══ Provided data

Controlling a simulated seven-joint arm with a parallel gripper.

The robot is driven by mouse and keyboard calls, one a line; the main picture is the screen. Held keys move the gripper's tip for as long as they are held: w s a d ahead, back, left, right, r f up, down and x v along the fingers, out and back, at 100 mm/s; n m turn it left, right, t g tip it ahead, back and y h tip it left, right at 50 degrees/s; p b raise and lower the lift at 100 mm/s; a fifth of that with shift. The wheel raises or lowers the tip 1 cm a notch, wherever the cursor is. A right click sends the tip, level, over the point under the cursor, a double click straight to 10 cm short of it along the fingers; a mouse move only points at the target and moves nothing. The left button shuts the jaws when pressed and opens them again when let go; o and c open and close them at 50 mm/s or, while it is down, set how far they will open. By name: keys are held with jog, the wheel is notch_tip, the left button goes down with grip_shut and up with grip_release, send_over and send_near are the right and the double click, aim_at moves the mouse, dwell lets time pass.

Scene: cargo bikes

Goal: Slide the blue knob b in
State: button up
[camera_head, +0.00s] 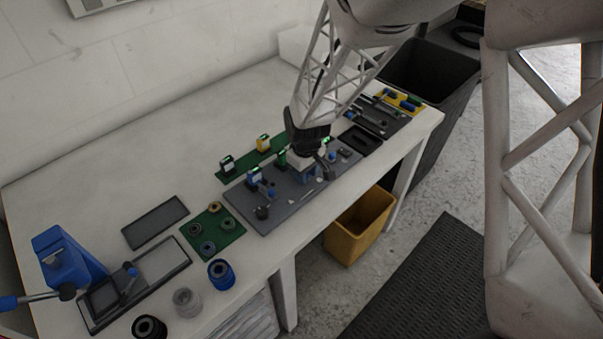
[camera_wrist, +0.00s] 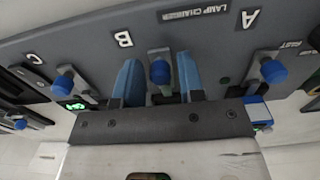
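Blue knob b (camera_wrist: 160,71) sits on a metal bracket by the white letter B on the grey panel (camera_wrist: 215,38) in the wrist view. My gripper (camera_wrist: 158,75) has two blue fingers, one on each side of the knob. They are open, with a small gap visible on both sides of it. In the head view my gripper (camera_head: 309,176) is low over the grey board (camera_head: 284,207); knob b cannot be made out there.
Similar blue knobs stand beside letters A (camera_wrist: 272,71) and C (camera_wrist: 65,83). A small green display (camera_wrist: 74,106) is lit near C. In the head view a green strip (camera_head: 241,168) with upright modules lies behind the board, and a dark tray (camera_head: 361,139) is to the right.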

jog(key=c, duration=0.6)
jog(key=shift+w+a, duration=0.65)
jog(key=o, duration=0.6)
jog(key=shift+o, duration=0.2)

════
══ Provided data

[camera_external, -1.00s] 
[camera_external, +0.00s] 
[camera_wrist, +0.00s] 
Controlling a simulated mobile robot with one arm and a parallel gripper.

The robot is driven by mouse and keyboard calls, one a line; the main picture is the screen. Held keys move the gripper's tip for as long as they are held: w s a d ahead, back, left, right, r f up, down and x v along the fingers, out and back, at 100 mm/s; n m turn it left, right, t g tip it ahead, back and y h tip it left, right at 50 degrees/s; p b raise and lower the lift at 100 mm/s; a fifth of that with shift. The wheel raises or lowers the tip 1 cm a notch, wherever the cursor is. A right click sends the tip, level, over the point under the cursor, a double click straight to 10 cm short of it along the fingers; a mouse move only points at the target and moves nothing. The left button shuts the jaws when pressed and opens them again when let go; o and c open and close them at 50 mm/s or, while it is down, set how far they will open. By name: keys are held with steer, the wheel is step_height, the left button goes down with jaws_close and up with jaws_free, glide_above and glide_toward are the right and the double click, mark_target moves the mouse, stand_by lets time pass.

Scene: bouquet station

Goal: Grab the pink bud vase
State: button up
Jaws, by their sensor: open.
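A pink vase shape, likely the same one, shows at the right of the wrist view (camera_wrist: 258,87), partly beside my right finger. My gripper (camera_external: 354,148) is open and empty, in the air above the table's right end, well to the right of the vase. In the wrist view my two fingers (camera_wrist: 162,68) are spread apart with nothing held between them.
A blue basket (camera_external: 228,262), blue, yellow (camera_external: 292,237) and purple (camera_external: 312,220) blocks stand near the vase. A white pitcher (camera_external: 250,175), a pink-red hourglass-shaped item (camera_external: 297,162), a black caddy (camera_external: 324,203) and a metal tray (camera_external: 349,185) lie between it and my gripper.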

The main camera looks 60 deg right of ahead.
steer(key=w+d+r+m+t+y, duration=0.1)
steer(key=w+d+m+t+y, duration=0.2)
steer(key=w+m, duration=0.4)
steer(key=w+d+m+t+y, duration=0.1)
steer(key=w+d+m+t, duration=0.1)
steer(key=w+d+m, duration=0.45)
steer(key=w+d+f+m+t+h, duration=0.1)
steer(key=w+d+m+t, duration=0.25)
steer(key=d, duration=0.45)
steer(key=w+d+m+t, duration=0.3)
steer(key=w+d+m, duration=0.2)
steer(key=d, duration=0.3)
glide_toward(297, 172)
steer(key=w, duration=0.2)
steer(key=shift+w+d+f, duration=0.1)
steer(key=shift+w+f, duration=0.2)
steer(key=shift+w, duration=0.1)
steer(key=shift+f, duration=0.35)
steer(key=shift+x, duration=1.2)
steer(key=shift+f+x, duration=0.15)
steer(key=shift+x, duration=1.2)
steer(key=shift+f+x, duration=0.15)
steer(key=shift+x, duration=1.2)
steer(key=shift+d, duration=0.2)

════

• [Instruction]: Look through the entries and return every line where "Controlling" appears.

• [Complete answer]:
Controlling a simulated seven-joint arm with a parallel gripper.
Controlling a simulated mobile robot with one arm and a parallel gripper.

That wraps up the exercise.